WRITTEN TASK ->
Starting at the line that contains "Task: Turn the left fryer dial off", copy every line down to the line that contains "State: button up", inclusive, exactly as it stands. Omit all other lines.

• • • •

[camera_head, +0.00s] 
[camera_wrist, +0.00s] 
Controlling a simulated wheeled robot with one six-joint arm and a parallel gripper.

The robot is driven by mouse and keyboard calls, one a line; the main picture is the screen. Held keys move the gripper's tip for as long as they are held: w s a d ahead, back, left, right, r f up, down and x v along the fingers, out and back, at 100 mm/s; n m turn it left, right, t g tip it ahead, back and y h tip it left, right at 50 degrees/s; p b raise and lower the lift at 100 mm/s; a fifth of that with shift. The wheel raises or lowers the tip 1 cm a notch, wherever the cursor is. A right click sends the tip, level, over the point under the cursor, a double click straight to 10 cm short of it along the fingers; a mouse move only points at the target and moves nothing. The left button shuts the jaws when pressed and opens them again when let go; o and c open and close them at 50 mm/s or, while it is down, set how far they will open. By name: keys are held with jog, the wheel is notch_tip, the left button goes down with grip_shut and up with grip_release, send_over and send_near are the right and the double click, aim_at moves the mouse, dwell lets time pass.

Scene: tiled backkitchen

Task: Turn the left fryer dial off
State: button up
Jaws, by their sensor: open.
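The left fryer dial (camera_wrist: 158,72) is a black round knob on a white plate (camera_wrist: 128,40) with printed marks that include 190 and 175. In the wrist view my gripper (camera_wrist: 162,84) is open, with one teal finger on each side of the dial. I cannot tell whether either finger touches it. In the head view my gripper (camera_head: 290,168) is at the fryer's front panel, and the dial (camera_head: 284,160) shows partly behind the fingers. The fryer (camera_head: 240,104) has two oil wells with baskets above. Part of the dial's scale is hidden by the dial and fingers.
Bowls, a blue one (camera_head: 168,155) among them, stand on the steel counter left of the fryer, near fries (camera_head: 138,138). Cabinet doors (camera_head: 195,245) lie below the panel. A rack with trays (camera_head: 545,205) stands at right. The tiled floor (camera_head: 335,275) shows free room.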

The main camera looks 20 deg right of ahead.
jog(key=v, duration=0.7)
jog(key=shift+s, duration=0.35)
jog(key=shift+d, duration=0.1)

• • • •

ANSWER TO THE PROBLEM ->
Task: Turn the left fryer dial off
State: button up

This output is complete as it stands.